■ Short exercise ■
Using the records that appear below, write out exactly the lines from the one with "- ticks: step" through the one with "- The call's", keeping both end lines.

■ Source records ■
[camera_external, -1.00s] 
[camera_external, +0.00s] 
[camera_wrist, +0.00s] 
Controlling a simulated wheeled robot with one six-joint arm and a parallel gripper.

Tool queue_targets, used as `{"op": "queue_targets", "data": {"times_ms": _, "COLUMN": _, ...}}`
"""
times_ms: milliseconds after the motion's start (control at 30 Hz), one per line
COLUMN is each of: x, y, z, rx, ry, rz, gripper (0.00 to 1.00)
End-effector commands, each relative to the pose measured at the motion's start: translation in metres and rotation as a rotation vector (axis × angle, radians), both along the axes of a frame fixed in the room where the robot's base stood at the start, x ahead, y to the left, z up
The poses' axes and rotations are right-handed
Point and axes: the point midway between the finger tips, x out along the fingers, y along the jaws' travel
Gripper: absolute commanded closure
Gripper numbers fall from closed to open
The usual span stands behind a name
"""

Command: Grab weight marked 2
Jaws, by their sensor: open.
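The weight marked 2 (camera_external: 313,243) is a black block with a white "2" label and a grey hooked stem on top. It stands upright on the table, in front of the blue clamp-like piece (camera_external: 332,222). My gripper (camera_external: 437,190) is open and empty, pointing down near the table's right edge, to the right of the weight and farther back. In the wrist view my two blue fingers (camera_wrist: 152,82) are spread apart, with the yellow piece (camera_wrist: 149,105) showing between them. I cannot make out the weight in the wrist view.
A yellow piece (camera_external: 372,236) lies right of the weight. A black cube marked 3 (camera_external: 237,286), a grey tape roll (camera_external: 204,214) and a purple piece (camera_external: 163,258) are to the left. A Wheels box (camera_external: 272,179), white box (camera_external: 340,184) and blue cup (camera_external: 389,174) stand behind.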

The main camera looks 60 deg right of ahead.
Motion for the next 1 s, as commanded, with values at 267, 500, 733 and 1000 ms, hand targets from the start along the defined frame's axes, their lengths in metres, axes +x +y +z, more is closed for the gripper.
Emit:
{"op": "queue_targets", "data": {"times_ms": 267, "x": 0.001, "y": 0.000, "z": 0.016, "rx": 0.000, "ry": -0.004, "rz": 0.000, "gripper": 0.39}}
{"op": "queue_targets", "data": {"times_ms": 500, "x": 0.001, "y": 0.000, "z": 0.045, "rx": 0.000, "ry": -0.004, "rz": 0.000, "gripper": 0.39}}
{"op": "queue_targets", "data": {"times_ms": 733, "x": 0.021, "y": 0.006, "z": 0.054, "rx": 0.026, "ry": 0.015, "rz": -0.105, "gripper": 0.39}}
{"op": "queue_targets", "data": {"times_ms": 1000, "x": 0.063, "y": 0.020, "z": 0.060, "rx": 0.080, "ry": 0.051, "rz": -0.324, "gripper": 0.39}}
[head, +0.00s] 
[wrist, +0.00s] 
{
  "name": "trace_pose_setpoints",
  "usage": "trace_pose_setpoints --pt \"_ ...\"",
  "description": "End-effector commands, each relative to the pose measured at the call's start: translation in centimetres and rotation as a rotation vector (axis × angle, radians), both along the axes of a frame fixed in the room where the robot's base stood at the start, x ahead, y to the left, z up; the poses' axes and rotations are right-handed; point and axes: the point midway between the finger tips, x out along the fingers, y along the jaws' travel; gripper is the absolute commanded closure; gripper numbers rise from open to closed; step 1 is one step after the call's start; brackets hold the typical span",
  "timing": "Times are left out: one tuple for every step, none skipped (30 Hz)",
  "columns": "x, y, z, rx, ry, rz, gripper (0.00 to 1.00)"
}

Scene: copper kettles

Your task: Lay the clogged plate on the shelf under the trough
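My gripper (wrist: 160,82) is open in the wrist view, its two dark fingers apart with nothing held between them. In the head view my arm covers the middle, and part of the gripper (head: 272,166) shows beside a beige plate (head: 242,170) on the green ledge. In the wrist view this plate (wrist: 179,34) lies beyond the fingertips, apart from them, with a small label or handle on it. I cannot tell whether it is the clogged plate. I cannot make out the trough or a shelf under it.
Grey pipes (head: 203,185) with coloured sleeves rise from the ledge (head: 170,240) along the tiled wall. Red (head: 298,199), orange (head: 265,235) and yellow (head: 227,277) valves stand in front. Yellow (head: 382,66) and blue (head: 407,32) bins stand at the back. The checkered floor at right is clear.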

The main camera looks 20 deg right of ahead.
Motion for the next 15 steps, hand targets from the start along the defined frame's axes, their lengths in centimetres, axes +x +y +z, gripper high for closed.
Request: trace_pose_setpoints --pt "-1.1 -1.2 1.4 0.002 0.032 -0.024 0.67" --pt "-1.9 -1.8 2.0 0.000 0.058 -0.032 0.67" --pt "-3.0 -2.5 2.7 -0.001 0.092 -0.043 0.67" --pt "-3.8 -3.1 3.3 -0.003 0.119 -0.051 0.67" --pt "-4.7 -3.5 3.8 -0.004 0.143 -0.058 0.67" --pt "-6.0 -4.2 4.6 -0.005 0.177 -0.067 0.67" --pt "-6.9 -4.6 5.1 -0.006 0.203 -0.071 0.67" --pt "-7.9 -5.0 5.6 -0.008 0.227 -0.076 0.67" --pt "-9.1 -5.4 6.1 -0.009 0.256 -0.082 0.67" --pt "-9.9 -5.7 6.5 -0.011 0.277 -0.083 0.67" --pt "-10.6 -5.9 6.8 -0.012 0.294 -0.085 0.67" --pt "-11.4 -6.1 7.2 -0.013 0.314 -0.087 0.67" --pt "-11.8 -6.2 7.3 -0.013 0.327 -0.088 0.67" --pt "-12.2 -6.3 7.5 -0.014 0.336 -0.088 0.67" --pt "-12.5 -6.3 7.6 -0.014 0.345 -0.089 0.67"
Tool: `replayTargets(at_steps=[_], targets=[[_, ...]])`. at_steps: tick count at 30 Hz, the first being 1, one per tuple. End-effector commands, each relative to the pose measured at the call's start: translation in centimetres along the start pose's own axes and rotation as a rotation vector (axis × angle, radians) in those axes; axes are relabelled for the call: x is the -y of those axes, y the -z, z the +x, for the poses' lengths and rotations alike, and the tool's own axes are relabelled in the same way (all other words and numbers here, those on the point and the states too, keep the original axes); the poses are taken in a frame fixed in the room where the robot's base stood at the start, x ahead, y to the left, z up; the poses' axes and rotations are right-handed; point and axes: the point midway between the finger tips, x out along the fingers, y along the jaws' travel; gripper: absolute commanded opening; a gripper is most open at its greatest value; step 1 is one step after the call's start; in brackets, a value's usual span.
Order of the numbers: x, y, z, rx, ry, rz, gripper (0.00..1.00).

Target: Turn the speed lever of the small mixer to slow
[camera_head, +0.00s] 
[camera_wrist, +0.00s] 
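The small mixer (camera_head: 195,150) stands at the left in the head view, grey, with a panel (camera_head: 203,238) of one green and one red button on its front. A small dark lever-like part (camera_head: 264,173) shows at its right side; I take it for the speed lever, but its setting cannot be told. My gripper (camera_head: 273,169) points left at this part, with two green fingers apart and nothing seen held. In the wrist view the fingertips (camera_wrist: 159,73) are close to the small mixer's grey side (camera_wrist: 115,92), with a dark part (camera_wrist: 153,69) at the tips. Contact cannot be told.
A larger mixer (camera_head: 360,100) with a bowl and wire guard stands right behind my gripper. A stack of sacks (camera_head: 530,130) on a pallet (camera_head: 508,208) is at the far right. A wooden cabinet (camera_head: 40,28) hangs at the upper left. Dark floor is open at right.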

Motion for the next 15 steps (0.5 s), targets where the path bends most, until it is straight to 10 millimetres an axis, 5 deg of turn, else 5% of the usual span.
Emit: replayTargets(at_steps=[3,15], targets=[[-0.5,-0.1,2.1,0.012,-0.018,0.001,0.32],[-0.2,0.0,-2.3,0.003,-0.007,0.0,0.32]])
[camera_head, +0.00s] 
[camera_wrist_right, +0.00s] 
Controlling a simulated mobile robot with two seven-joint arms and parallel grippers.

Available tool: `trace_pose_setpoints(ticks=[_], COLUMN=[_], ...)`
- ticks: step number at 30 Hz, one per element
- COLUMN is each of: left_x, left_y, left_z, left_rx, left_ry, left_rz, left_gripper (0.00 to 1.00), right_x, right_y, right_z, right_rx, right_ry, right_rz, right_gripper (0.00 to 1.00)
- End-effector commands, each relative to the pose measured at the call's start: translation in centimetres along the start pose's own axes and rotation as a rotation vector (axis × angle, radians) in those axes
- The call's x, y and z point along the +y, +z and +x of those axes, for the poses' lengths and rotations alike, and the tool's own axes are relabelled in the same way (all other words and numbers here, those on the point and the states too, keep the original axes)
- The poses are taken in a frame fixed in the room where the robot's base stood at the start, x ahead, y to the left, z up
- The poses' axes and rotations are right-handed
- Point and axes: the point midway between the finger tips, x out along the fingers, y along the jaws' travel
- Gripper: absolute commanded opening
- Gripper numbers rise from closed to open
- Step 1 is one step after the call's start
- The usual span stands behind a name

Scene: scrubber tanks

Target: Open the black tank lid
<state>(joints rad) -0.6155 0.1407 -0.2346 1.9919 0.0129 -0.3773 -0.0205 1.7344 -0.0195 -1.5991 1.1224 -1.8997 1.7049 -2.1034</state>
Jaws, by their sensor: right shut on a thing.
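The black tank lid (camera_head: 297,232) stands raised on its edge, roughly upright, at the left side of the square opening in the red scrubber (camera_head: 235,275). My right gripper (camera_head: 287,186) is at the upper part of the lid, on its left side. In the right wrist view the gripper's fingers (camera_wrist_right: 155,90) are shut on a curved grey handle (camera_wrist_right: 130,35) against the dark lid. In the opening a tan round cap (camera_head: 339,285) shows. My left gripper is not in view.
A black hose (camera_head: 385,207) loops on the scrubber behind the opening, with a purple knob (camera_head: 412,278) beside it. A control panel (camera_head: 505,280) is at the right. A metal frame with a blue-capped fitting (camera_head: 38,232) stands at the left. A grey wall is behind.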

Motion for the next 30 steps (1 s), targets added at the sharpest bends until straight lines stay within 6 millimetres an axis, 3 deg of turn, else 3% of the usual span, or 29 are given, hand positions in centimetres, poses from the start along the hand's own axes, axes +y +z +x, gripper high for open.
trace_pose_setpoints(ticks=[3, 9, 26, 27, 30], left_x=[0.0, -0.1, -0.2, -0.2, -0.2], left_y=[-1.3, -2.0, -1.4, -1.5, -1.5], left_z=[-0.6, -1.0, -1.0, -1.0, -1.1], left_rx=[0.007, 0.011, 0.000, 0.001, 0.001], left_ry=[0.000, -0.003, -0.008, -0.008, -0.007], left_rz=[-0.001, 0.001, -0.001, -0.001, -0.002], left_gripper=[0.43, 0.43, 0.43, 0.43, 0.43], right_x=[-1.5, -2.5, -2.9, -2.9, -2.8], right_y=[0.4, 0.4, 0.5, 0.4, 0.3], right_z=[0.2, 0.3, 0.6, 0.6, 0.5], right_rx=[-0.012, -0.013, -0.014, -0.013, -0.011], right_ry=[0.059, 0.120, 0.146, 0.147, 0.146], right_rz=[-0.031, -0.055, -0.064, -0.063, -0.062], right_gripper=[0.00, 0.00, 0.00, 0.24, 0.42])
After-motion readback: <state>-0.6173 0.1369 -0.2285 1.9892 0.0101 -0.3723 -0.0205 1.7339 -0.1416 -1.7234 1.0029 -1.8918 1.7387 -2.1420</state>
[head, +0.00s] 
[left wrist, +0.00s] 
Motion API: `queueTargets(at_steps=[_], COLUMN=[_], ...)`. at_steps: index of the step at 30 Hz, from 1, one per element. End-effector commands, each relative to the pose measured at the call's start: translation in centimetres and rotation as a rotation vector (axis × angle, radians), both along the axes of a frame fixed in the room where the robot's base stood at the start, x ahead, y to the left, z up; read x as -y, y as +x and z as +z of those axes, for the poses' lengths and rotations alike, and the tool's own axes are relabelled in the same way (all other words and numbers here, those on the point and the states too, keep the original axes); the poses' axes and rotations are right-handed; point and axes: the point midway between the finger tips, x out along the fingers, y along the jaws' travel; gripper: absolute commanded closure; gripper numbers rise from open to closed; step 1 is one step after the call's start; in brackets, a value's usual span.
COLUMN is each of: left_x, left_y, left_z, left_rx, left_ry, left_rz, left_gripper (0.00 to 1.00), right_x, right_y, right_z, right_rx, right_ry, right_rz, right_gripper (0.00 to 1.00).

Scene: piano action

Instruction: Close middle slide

■ Complete answer ■
- ticks: step number at 30 Hz, one per element
- COLUMN is each of: left_x, left_y, left_z, left_rx, left_ry, left_rz, left_gripper (0.00 to 1.00), right_x, right_y, right_z, right_rx, right_ry, right_rz, right_gripper (0.00 to 1.00)
- End-effector commands, each relative to the pose measured at the call's start: translation in centimetres along the start pose's own axes and rotation as a rotation vector (axis × angle, radians) in those axes
- The call's x, y and z point along the +y, +z and +x of those axes, for the poses' lengths and rotations alike, and the tool's own axes are relabelled in the same way (all other words and numbers here, those on the point and the states too, keep the original axes)

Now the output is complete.